A high-level eruption took place at the Indonesian Sinabung volcano at around 03:16 UTC on August 10, 2020, ejecting ash up to 10 km (32 000 feet) above sea level and forcing authorities to evacuate nearby communities. The Aviation Color Code was briefly raised to Red. The Alert Level remains at III (Siaga/Alert).

The country's Volcanology and Geological Hazard Mitigation Center said there were no fatalities or injuries after today's eruption.

Armen Putra of the Mount Sinabung observation post said a thick layer of ash covered several villages up to 20 km (12.4 miles) from the volcano.

Villagers and tourists are advised to stay at least 5 km (3.1 miles) from the crater. The volcano is known for its violent pyroclastic and lava flows.

Image credit: NASA Terra/MODIS. Acquired on August 10, 2020

Sinabung started erupting at 18:58 UTC on August 7, for the first time since June 2019. According to the Darwin VAAC, the eruption ejected volcanic ash up to 4.5 km (15 000 feet) above sea level, drifting ESE. Volcanic ash was not discernable on satellite imagery due to the presence of a meteorological cloud.
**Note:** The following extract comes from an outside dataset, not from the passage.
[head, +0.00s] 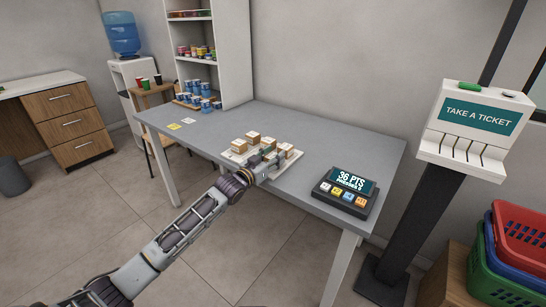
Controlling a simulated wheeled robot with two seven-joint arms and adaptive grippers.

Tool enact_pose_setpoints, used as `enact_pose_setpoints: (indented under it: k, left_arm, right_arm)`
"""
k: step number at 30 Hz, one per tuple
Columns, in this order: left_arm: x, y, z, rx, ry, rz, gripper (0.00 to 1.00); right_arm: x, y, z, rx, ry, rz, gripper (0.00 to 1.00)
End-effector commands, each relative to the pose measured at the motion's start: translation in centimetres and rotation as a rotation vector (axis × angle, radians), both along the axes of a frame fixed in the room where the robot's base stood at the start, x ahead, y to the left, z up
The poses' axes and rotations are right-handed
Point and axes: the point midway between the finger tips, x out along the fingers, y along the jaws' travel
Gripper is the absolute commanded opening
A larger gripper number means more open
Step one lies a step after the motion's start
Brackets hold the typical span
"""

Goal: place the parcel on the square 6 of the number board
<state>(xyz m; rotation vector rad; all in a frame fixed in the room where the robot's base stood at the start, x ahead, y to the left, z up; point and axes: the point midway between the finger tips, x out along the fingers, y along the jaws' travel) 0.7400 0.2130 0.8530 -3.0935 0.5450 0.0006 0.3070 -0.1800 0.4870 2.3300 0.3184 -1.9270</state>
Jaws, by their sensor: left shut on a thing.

Another eruption took place at 10:18 UTC, with volcanic ash rising up to 3.3 km (11 000 feet) a.s.l., moving ESE. Height was based on ground reports due to meteorological cloud obscuring ash on satellite imagery.

Sinabung awakened in 2010 after 400 years of sleep. The eruptions intensified in 2013 and continued over the next couple of years, claiming the lives of 23 people (16 in 2014 and 7 in 2016).

Sinabung on July 30, 2020. Credit: Copernicus EU/Sentinel-2, TW

Geological summary

Gunung Sinabung is a Pleistocene-to-Holocene stratovolcano with many lava flows on its flanks. The migration of summit vents along a N-S line gives the summit crater complex an elongated form. The youngest crater of this conical, 2 460-m-high (8 070 feet) andesitic-to-dacitic volcano is at the southern end of the four overlapping summit craters.

An unconfirmed eruption was noted in 1881, and solfataric activity was seen at the summit and upper flanks in 1912.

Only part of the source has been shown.